* [Written request]
All of the material below is to be restated word for word, apart from the pictures.
##### Material provided
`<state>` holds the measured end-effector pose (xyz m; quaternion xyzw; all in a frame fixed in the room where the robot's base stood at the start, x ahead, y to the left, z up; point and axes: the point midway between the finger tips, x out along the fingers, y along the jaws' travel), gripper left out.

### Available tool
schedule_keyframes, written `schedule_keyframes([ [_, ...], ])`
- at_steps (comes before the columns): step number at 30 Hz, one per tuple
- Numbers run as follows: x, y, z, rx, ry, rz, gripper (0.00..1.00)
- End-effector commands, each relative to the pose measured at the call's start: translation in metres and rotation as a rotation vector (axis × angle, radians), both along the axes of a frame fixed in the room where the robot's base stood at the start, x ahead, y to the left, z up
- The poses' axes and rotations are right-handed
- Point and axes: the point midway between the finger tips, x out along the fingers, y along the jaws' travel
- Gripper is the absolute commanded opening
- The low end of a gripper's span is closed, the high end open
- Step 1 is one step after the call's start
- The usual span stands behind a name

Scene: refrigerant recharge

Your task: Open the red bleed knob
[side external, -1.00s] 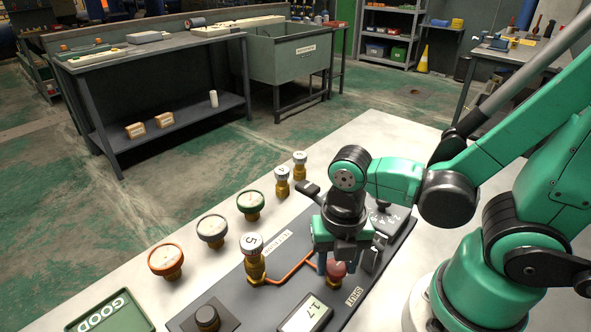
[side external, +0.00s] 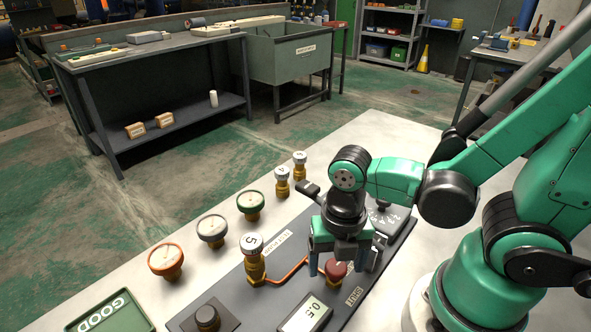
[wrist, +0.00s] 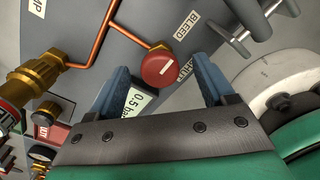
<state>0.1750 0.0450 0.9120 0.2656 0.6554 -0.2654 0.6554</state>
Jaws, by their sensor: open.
##########
* [Final answer]
`<state>` holds the measured end-effector pose (xyz m; quaternion xyzw; all in a frame fixed in the room where the robot's base stood at the start, x ahead, y to the left, z up; point and axes: the point midway between the finger tips, x out along the fingers, y along the jaws' travel), gripper left out.

### Available tool
schedule_keyframes, written `schedule_keyframes([ [_, ...], ])`
- at_steps (comes before the columns): step number at 30 Hz, one per tuple
- Numbers run as follows: x, y, z, rx, ry, rz, gripper (0.00..1.00)
- End-effector commands, each relative to the pose measured at the call's start: translation in metres and rotation as a rotation vector (axis × angle, radians), both along the axes of a frame fixed in the room where the robot's base stood at the start, x ahead, y to the left, z up
- The poses' axes and rotations are right-handed
- Point and axes: the point midway between the finger tips, x out along the fingers, y along the jaws' travel
- Gripper is the absolute commanded opening
- The low end of a gripper's span is closed, the high end open
- Step 1 is one step after the call's start
- The usual span stands behind a name

Scene: refrigerant recharge

Your task: Open the red bleed knob
[side external, -1.00s] 
[side external, +0.00s] 
[wrist, +0.00s] 
<state>0.1750 0.0450 0.9120 0.2656 0.6554 -0.2654 0.6554</state>
Jaws, by their sensor: open.

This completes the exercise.